Vivimos en un mundo muy distinto del de finales de los años sesenta, hay muchísimas cosas muy mejores que entonces, pero algunos de los vicios morales que empezaron a consagrarse en esas décadas de progreso y abundancia, no han dejado de crecer y de hacerse respetables, hasta el punto de que casi nos hemos olvidado de que existe la hipocresía. No va a ser Tarantino quien se tome en serio esas monsergas, ni es nadie que pueda creer que el mundo es una sucursal del Edén, pero ha hecho un alegato muy consistente a favor de la tolerancia, el respeto y, en definitiva, a favor de que lo normal sea la libertad para vivir conforme a nuestro gusto, y no la perfección de vivir en una cárcel de bondad y obligaciones adorando el planeta, obsesionados con alcanzar lo sostenible y admirando a esos héroes violentos que, como el Ché entonces y otros algo más cursis ahora, quieren obligarnos a ser felices obedeciéndoles, haciendo siempre y solo aquello que nos dicen que hay que hacer, aunque ellos se libran de cocina siempre que pueden, porque para eso mandan. Lo malo de ahora es que los Chés son multitud, una manada algo menos asesina, por fortuna, pero bastante más espesa, porque carecen de las disculpas que se podrían aducir en los sesenta, por muy falsas que fueran, y lo eran, tenían, al menos la excusa de la ignorancia y el romanticismo, como acaba de reconocer respecto a lo suyo Eduardo Galeano. La segunda dificultad que padecemos frente a las multitudes puritanas e intolerantes es la condescendencia culposa de las empresas e instituciones que, en aras de la comodidad, el negocio y el beneficio, han decidido hacerse cómplices de los nuevos inquisidores cuando son seguidos por multitudes de dementes, como ahora sucede, un asunto sobre el que nos ha advertido, con su brillantez habitual, Miguel Ángel Quintana.

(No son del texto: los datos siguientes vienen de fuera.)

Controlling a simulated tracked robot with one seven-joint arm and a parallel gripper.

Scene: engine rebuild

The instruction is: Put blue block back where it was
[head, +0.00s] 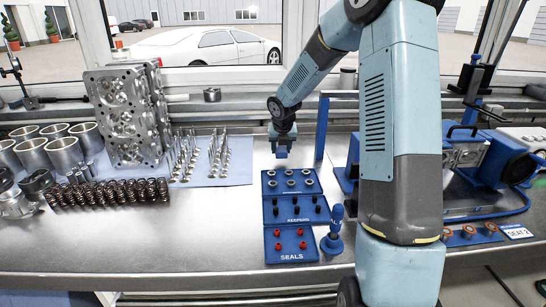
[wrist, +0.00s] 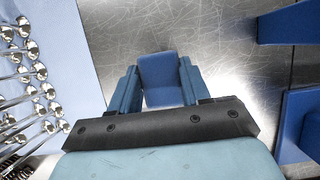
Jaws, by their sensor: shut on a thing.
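The blue block (wrist: 160,75) sits between the two blue fingers of my gripper (wrist: 160,92), which is shut on it. In the head view my gripper (head: 282,152) points down over the steel bench, behind the blue parts tray and right of the light blue mat. In the head view the block is too small to tell from the blue fingers. In the wrist view bare metal shows around the block; I cannot tell whether it touches the bench.
The blue tray (head: 290,222) holds retainers, keepers and seals in rows. A blue post (head: 322,128) stands right of my gripper. Several valves (head: 200,155) stand on the light blue mat (head: 238,175) at left. A blue hand tool (head: 333,232) stands beside the tray.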

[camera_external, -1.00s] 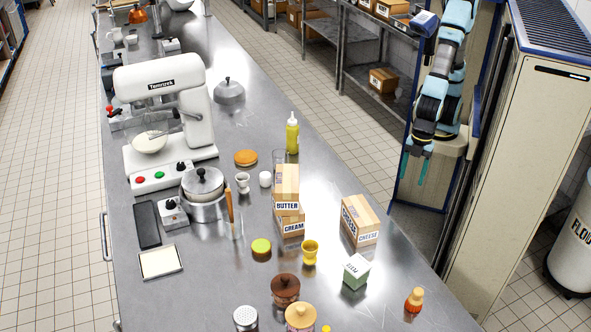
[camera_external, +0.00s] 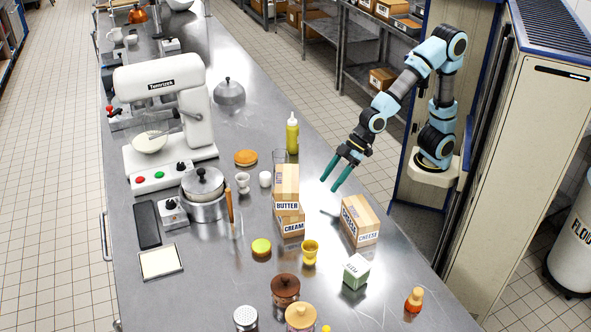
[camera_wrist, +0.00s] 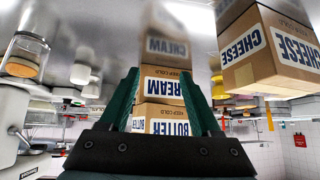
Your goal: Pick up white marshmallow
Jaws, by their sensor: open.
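The white marshmallow (camera_external: 265,179) is a small white cylinder standing on the steel counter, between the white egg cup (camera_external: 242,182) and the stacked butter and cream boxes. My gripper (camera_external: 332,184) has green fingers, spread apart with nothing between them. It is in the air to the right of the marshmallow, beyond the box stack, pointing down and left. In the wrist view, the gripper (camera_wrist: 159,76) faces the boxes, which appear upside down. Small white items show at left there; I cannot tell surely which is the marshmallow.
The butter box (camera_external: 286,182) sits on the cream box (camera_external: 290,226), close right of the marshmallow. A clear glass (camera_external: 279,160) and yellow bottle (camera_external: 292,135) stand behind. The cheese box (camera_external: 360,222) is below right of my gripper. A bun (camera_external: 245,158) lies behind left.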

Ya me contarán, si van a verla, pero desde ayer luzco una sonrisa de satisfacción por la pedorreta tarantiniana a tanto merluzo. Se ha metido en el ojo del huracán porque sabe lo que hace y está alerta de que su obra padece en estos momentos el estudio de la hodierna Inquisición, ese siniestro tribunal secreto que manda sobre multitudes de alguaciles tontos y para el que no hay disculpa que valga, tal vez porque en el fondo sospeche que sus sentencias no resistirían medio minuto a la intemperie de un juicio libre, porque necesitan el apoyo unánime de todos los biempensantes y el aval del 95% de los científicos, un supuesto dato que suelen enarbolar, como si fuera una maza, los que en su vida han sabido resolver una modesta ecuación o detectar un sofisma. En fin, vayan a verla y sonrían.